## START
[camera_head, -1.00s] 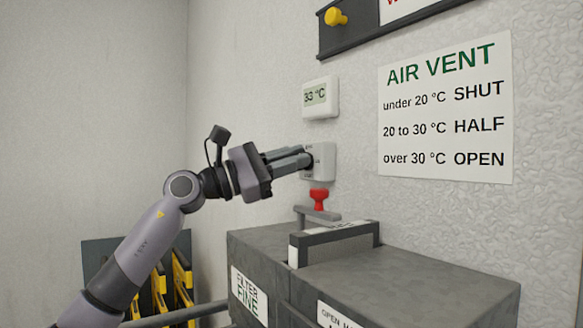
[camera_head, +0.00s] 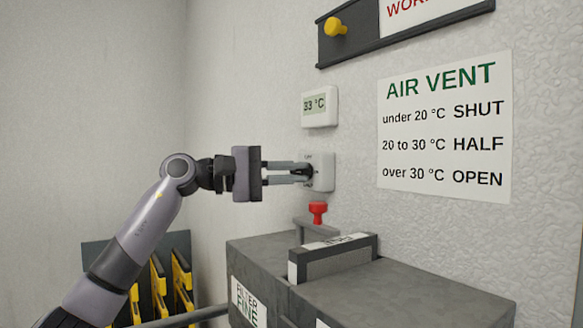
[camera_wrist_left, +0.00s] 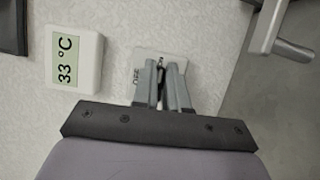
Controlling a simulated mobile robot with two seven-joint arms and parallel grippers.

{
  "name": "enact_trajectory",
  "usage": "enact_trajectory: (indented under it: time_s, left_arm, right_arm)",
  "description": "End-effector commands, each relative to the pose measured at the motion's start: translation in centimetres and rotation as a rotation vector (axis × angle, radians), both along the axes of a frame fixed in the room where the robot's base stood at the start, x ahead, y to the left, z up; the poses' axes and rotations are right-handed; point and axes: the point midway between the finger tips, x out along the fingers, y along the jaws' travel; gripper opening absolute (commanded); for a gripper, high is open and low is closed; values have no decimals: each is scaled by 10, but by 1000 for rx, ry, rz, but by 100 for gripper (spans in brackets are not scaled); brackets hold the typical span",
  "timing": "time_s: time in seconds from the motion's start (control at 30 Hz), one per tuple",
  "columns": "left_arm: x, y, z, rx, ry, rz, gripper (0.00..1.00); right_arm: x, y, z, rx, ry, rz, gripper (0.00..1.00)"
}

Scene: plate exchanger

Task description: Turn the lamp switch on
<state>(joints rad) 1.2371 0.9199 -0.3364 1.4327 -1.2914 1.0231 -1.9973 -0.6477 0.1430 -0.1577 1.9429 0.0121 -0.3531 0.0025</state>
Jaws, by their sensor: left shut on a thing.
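The lamp switch is a small white plate (camera_head: 325,172) on the wall below the thermometer. It also shows in the left wrist view (camera_wrist_left: 146,60), turned sideways, with an "OFF" mark beside the fingers. My left gripper (camera_head: 306,172) reaches the plate from the left, and its fingertips are shut on the dark switch knob at the plate's middle. In the left wrist view the two grey fingers (camera_wrist_left: 165,75) cover most of the knob, so its setting is hard to tell. My right gripper is not in view.
A thermometer reading 33 °C (camera_head: 320,106) hangs just above. A red knob on a lever (camera_head: 317,210) and a grey filter box (camera_head: 400,298) with a handle lie below. An air vent sign (camera_head: 445,130) is to the right. Yellow-edged plates (camera_head: 180,278) stand lower left.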

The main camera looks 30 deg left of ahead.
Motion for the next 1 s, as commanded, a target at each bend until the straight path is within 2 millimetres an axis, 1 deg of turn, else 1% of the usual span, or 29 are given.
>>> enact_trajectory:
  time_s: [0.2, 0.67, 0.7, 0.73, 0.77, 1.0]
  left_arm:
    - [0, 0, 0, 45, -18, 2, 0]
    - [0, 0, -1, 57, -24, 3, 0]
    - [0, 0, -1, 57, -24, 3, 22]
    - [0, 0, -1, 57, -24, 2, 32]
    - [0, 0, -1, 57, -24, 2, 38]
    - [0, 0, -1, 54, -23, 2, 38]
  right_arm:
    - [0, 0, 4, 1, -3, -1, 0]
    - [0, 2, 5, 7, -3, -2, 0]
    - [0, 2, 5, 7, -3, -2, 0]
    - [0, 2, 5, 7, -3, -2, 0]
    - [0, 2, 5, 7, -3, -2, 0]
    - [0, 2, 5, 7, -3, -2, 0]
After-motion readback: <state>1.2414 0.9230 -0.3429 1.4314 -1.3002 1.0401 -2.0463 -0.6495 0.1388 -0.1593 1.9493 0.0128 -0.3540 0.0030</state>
## END
* **STATED PROBLEM**: Print out the material word for word, omitting the pictures.

* **REPLY**:
[camera_head, -1.00s] 
[camera_head, +0.00s] 
[camera_wrist_left, +0.00s] 
Controlling a simulated mobile robot with two seven-joint arms and parallel grippers.

{
  "name": "enact_trajectory",
  "usage": "enact_trajectory: (indented under it: time_s, left_arm, right_arm)",
  "description": "End-effector commands, each relative to the pose measured at the motion's start: translation in centimetres and rotation as a rotation vector (axis × angle, radians), both along the axes of a frame fixed in the room where the robot's base stood at the start, x ahead, y to the left, z up; the poses' axes and rotations are right-handed; point and axes: the point midway between the finger tips, x out along the fingers, y along the jaws' travel; gripper opening absolute (commanded); for a gripper, high is open and low is closed; values have no decimals: each is scaled by 10, but by 1000 for rx, ry, rz, but by 100 for gripper (spans in brackets are not scaled); brackets hold the typical span",
  "timing": "time_s: time in seconds from the motion's start (control at 30 Hz), one per tuple",
  "columns": "left_arm: x, y, z, rx, ry, rz, gripper (0.00..1.00); right_arm: x, y, z, rx, ry, rz, gripper (0.00..1.00)"
}

Scene: plate exchanger

Task description: Turn the lamp switch on
<state>(joints rad) 1.2371 0.9199 -0.3364 1.4327 -1.2914 1.0231 -1.9973 -0.6477 0.1430 -0.1577 1.9429 0.0121 -0.3531 0.0025</state>
Jaws, by their sensor: left shut on a thing.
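The lamp switch is a small white plate (camera_head: 325,172) on the wall below the thermometer. It also shows in the left wrist view (camera_wrist_left: 146,60), turned sideways, with an "OFF" mark beside the fingers. My left gripper (camera_head: 306,172) reaches the plate from the left, and its fingertips are shut on the dark switch knob at the plate's middle. In the left wrist view the two grey fingers (camera_wrist_left: 165,75) cover most of the knob, so its setting is hard to tell. My right gripper is not in view.
A thermometer reading 33 °C (camera_head: 320,106) hangs just above. A red knob on a lever (camera_head: 317,210) and a grey filter box (camera_head: 400,298) with a handle lie below. An air vent sign (camera_head: 445,130) is to the right. Yellow-edged plates (camera_head: 180,278) stand lower left.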

The main camera looks 30 deg left of ahead.
Motion for the next 1 s, as commanded, a target at each bend until the straight path is within 2 millimetres an axis, 1 deg of turn, else 1% of the usual span, or 29 are given.
>>> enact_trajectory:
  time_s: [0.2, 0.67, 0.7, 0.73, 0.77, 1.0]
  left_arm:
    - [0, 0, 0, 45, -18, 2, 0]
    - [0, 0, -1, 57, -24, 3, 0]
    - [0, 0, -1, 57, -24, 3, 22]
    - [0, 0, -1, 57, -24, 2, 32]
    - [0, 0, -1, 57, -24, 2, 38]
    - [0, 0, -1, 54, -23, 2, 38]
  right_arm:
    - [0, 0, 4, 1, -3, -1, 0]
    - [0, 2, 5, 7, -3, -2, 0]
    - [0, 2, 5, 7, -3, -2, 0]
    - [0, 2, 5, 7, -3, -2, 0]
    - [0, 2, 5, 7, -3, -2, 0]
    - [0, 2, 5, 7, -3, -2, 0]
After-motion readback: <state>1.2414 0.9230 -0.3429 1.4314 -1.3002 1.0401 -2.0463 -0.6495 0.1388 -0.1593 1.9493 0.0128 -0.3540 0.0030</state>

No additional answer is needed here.